Sprinter Sacre and Bobs Worth are both likely to race on next season, their trainer, Nicky Henderson, indicated after racing here on Saturday.
While neither of the ageing warriors came close to the level of form they showed at their peaks of two years ago, the trainer feels that both can do better next winter.
Indeed there was a fair measure of encouragement from the effort of Sprinter Sacre, who was second to Special Tiara in the Grade One AP McCoy Celebration Chase, a much better effort than he was able to make at the Cheltenham Festival last month. “Of his three runs this year, of course it’s the best,” Henderson said. “And that’s the best he’s looked, too.

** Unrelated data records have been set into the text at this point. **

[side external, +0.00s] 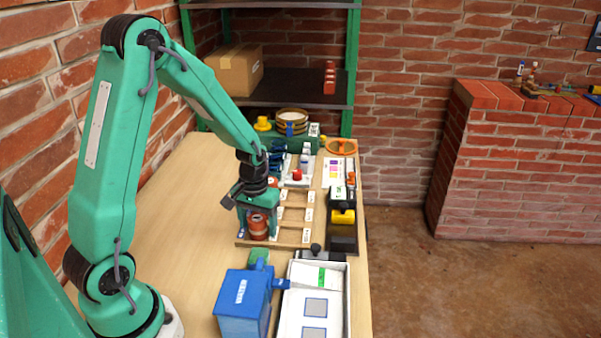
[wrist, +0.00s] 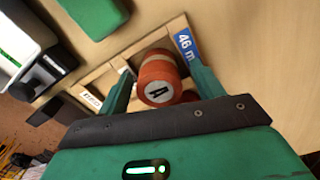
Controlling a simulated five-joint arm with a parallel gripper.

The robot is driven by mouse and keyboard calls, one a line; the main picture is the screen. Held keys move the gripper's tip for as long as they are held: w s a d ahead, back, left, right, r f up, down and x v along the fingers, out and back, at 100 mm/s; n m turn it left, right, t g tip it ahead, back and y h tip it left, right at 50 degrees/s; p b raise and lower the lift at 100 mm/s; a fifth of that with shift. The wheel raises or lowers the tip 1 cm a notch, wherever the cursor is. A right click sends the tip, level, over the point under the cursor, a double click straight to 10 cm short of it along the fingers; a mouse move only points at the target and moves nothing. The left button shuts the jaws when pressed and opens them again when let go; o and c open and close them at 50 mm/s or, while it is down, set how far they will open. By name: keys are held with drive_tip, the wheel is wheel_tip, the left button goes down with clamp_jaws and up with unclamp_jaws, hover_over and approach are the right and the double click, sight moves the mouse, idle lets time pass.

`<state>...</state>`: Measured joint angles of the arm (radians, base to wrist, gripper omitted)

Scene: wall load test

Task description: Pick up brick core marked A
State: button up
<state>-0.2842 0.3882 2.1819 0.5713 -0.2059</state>
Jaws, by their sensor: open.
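The orange-red brick core marked A (wrist: 158,80) stands in a wooden rack (wrist: 95,78), its white end disc facing my wrist camera. It also shows in the side view (side external: 257,228) at the rack's (side external: 288,239) near left slot. My gripper (side external: 257,215) is over the core, pointing down, with a finger on either side. In the wrist view my gripper (wrist: 161,74) is open around the core, with gaps visible beside it. Whether either finger touches it I cannot tell. A second orange piece (wrist: 188,96) is partly hidden behind my gripper's palm.
A blue box (side external: 243,300) and a white tray (side external: 312,325) stand in front of the rack. Black and yellow fixtures (side external: 342,217) line its right side. Green equipment and a round sieve (side external: 292,116) stand behind. The table's left part (side external: 185,205) is clear.

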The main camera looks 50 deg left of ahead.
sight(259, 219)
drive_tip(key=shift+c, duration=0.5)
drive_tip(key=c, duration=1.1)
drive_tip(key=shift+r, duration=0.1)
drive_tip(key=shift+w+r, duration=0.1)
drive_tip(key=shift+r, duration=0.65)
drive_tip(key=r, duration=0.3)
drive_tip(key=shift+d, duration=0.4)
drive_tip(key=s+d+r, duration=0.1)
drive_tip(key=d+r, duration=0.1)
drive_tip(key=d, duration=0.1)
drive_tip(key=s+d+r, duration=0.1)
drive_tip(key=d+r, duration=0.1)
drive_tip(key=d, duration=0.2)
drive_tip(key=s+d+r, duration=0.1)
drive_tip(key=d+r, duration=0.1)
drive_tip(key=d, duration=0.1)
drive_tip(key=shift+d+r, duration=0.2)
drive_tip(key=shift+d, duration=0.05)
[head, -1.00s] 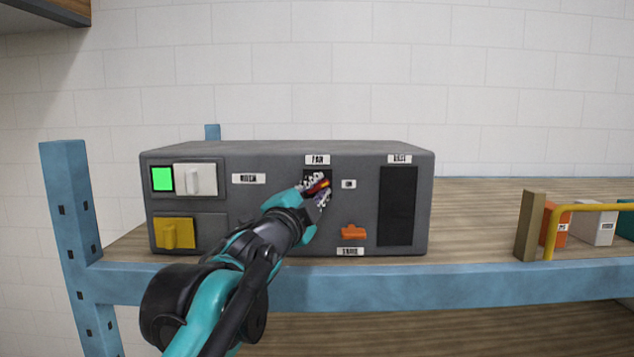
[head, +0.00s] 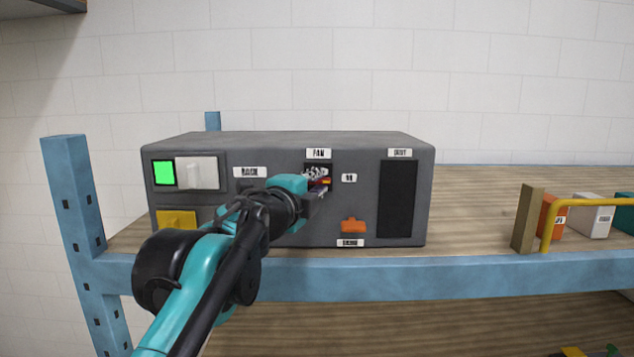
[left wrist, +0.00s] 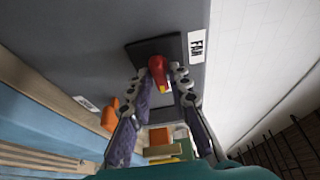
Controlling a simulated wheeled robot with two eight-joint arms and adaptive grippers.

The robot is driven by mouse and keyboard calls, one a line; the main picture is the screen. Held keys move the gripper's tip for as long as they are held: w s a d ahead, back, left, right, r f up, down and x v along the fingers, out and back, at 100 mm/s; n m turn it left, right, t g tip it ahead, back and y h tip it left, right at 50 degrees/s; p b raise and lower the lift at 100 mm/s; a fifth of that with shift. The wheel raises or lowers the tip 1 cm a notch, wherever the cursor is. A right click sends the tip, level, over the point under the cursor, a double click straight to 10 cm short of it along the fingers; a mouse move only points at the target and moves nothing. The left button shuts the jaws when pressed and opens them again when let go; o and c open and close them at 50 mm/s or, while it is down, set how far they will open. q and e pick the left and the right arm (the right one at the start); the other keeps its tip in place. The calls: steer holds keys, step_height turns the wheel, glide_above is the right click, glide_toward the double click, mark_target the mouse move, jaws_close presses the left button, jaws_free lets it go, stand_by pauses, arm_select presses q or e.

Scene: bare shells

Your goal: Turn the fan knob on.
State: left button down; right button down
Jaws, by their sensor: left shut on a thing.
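The fan knob (left wrist: 158,70) is red with a yellow mark and sits on a dark plate under the FAN label (head: 318,154). The plate is on the front of a grey control box (head: 280,215). My left gripper (head: 320,180) reaches the knob from the left and front. In the left wrist view its two fingers (left wrist: 165,83) are closed on either side of the knob. In the head view the fingers hide most of the knob. My right gripper is not in view.
The box stands on a wooden shelf with a blue frame (head: 400,276). Its front also has a lit green square (head: 164,173), a white switch (head: 197,173), a yellow switch (head: 175,220), an orange switch (head: 353,225) and a dark panel (head: 397,199). A yellow rail (head: 580,206) and small boxes stand at the right.

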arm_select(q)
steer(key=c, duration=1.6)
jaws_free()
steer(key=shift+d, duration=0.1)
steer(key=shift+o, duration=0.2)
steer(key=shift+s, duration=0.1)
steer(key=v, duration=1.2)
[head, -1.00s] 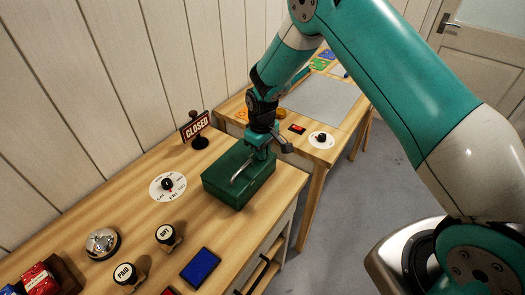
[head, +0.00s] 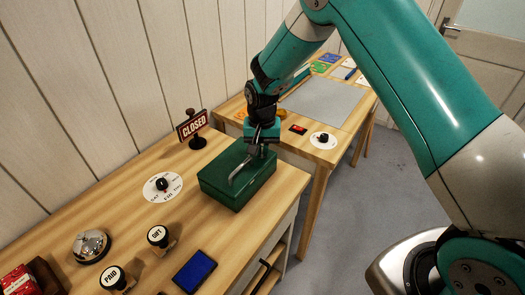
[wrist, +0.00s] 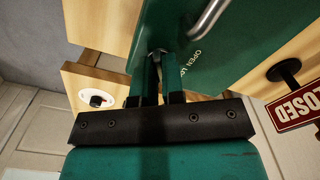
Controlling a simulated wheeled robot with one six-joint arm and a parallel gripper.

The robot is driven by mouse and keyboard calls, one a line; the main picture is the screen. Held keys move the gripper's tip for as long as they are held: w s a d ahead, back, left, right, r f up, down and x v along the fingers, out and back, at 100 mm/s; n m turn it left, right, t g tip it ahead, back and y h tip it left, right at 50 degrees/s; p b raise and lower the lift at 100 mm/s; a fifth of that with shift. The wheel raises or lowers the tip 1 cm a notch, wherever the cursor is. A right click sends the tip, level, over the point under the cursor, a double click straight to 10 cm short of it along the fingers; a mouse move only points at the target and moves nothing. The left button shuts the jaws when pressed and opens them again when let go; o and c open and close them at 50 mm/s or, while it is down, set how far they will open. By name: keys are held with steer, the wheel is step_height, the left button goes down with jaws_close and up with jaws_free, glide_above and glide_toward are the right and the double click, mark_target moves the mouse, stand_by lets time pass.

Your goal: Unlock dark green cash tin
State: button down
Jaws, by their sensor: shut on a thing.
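The dark green cash tin (head: 225,193) stands closed on the near wooden counter, with a bent silver handle (head: 243,170) on its lid. In the wrist view, its green lid (wrist: 245,50) carries white lettering, "OPEN" and part of "LOCK", beside my fingertips. My gripper (head: 263,152) is at the tin's far right edge, fingers pointing down to the lid. In the wrist view, my gripper (wrist: 160,62) is shut on a small grey metal piece (wrist: 157,50), seemingly the key. Most of it is hidden between the fingers, and how deep it sits in the lock cannot be seen.
A CLOSED sign (head: 193,126) stands behind the tin. A white dial (head: 163,187), two stamps (head: 114,279), a bell (head: 91,246) and a blue ink pad (head: 195,271) lie to its left and front. A second table (head: 320,105) stands beyond.

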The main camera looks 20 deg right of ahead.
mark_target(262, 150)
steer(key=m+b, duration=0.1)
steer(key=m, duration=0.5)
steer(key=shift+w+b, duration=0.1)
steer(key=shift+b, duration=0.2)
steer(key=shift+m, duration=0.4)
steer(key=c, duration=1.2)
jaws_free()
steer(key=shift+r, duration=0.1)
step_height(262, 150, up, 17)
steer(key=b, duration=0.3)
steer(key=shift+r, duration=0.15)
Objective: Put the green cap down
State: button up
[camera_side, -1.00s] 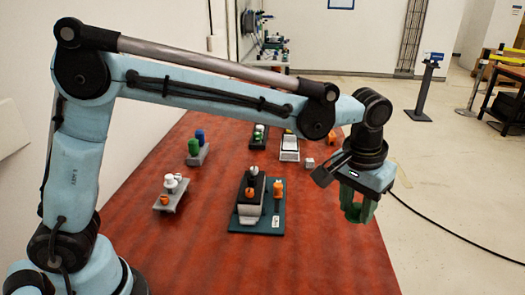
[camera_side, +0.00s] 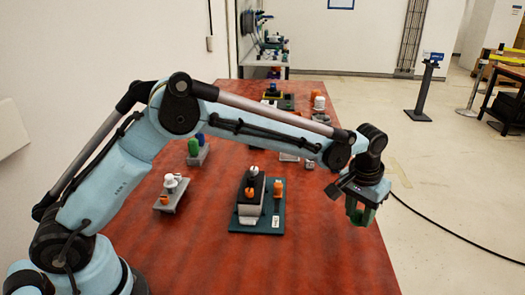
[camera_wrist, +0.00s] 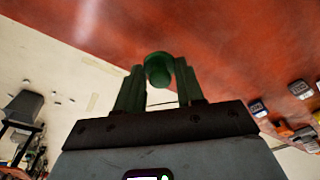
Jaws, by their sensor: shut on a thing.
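My gripper (camera_side: 360,214) has green fingers and hangs near the right edge of the red table (camera_side: 335,258). In the wrist view, my gripper (camera_wrist: 160,80) is shut on the green cap (camera_wrist: 158,66), a dark green round piece that sticks out past the fingertips. The cap is held in the air, and a clear patch of red table shows beyond it. In the side view I cannot tell the cap from the green fingers.
A teal board (camera_side: 257,222) with a grey device and orange and white caps lies mid-table. Grey stands with caps sit at left, one with white pieces (camera_side: 172,182), one with a green piece (camera_side: 194,147). More devices stand further back. The right front of the table is clear.

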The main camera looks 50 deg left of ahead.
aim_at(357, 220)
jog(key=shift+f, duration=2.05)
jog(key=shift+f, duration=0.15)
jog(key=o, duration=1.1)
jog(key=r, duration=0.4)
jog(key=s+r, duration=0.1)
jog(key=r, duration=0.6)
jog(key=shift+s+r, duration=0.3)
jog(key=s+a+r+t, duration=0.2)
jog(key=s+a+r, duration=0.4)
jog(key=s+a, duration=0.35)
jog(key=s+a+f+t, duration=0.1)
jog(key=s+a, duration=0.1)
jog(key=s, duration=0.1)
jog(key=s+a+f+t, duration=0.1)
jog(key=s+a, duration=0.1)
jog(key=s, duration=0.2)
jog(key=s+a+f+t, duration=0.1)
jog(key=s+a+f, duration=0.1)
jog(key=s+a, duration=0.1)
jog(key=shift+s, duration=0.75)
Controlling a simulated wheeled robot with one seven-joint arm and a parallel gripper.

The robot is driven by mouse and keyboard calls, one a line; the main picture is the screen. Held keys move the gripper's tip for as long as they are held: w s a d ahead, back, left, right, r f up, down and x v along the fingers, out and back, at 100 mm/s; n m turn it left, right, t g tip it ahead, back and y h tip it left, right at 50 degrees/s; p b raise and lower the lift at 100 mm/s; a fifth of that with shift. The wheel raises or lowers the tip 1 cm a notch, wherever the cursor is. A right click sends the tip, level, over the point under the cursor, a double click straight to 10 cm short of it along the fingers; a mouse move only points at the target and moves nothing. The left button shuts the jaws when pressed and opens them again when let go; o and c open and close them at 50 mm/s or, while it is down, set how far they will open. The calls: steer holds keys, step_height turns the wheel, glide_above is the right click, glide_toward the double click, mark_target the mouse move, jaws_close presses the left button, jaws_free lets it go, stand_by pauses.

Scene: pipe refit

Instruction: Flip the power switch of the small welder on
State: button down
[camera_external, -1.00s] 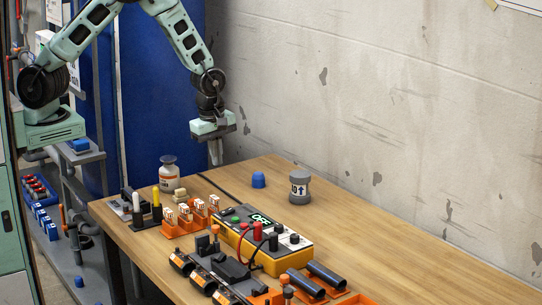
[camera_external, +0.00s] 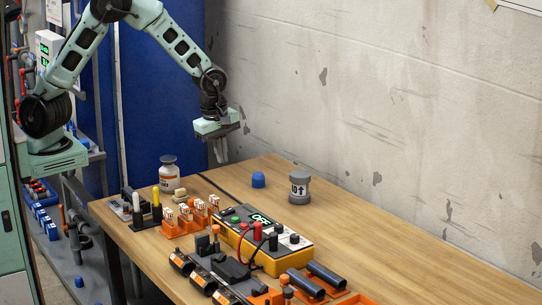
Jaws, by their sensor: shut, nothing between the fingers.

“He looks fantastic, he looks as if he’s the physical specimen that we’re looking for. He’s run his race. We can build on it.”
While Henderson does not suggest Sprinter Sacre can reproduce the ability that once made him the highest-rated steeplechaser since the 1960s, he feels the horse has taken time to recover mentally from the heart problem that caused him to be pulled up at Kempton in late 2013. And the trainer also voiced his displeasure over the unseasonably soft state of the going here, which he felt had also been a problem for Bobs Worth.
“I have to say it’s an awful shame they have to go watering these courses at this time of year when you have horses that blatantly want good ground and you’re not allowed it. I’m not saying it’s what’s beaten him but we’ve always said he’s a better horse on good ground and it’s not. All I’m asking these two boys today is, they don’t have to win but they have to give us the right signals to say, we go on.” Of Sprinter Sacre’s race, he added: “I didn’t see anything there that says you stop.”
Bobs Worth was 11th of 12 finishers in the Bet365 Gold Cup, having never got into the argument, and he has now been well beaten on all three starts this season. But Henderson pointed out that the horse has been unable to race on anything less than testing ground for more than a year. “My feeling is much the same as after the earlier race,” he said. “That was not a fair test,” and he again deplored the extent of the watering that had taken place.